━━ RECORDS FOR THE TASK
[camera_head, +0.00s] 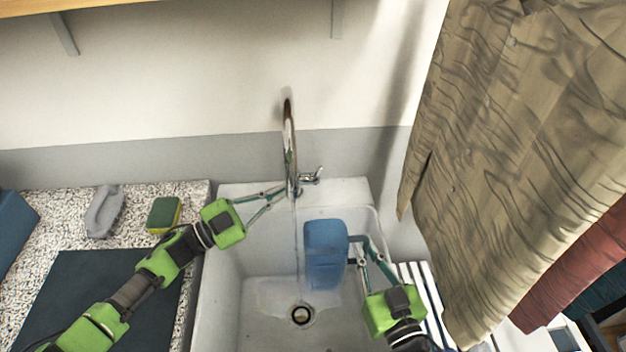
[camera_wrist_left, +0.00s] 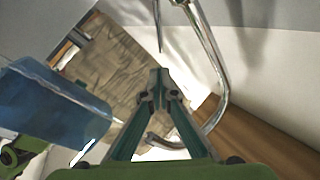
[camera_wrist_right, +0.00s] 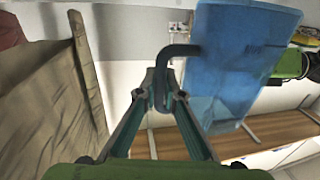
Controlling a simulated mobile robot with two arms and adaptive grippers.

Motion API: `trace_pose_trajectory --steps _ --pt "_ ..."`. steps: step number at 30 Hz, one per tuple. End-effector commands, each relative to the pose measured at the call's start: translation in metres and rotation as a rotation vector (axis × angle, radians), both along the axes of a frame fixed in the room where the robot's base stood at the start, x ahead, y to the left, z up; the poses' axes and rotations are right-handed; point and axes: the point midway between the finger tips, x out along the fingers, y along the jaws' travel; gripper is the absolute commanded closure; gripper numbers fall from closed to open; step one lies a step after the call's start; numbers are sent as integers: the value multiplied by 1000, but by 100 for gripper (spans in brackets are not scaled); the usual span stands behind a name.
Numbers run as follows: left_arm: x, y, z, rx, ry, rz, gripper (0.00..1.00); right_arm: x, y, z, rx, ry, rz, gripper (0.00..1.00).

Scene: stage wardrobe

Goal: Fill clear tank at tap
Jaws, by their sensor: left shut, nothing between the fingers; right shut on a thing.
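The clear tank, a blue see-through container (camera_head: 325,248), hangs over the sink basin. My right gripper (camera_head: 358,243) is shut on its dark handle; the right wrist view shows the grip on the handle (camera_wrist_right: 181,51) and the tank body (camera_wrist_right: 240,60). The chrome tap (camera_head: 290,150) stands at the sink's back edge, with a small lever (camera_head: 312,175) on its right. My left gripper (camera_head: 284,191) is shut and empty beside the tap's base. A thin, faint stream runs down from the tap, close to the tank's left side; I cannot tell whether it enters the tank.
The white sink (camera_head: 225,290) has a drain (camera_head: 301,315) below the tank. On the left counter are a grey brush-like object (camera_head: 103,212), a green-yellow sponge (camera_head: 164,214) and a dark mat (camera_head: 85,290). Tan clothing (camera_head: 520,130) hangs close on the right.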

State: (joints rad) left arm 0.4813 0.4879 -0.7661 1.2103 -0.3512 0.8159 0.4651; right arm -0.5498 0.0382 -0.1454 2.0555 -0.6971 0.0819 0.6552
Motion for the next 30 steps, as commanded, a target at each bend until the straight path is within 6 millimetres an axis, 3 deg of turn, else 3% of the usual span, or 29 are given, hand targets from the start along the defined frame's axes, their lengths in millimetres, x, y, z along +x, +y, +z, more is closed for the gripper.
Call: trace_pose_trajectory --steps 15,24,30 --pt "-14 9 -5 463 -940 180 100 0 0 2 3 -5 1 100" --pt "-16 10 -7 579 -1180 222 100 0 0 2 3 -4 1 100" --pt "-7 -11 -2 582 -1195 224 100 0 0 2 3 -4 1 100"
━━━━
━━ RECORDS FOR THE TASK
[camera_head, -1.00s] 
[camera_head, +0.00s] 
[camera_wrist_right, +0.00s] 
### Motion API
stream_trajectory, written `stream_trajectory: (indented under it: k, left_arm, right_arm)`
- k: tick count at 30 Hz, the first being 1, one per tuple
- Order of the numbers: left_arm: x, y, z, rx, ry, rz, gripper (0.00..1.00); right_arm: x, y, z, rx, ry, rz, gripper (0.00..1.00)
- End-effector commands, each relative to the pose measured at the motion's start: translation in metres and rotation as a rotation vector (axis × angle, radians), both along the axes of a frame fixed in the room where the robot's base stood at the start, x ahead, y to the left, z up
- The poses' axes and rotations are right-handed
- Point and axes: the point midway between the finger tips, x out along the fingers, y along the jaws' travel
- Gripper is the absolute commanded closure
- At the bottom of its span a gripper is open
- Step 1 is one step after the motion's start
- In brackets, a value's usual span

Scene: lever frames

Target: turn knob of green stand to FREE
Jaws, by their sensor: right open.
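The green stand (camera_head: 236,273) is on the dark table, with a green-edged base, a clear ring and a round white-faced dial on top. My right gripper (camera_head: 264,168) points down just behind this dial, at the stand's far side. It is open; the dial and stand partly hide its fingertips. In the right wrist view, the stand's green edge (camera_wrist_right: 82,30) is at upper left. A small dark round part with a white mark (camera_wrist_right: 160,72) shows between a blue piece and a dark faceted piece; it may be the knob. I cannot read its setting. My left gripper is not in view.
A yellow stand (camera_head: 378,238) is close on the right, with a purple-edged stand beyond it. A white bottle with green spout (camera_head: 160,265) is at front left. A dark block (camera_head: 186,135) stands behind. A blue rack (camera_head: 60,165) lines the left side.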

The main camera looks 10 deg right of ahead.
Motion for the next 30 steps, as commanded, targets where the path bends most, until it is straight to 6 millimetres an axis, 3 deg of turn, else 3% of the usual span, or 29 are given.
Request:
━━━━
§ CHALLENGE
Look through the entries above and list every line containing "poses".

§ ANSWER TO THIS PROBLEM
Motion API: `trace_pose_trajectory --steps _ --pt "_ ..."`. steps: step number at 30 Hz, one per tuple. End-effector commands, each relative to the pose measured at the call's start: translation in metres and rotation as a rotation vector (axis × angle, radians), both along the axes of a frame fixed in the room where the robot's base stood at the start, x ahead, y to the left, z up; the poses' axes and rotations are right-handed; point and axes: the point midway between the finger tips, x out along the fingers, y along the jaws' travel; gripper is the absolute commanded closure; gripper numbers fall from closed to open; step one lies a step after the call's start; numbers are sent as integers: the value multiplied by 1000, but by 100 for gripper (spans in brackets are not scaled); the usual span stands behind a name.
- The poses' axes and rotations are right-handed

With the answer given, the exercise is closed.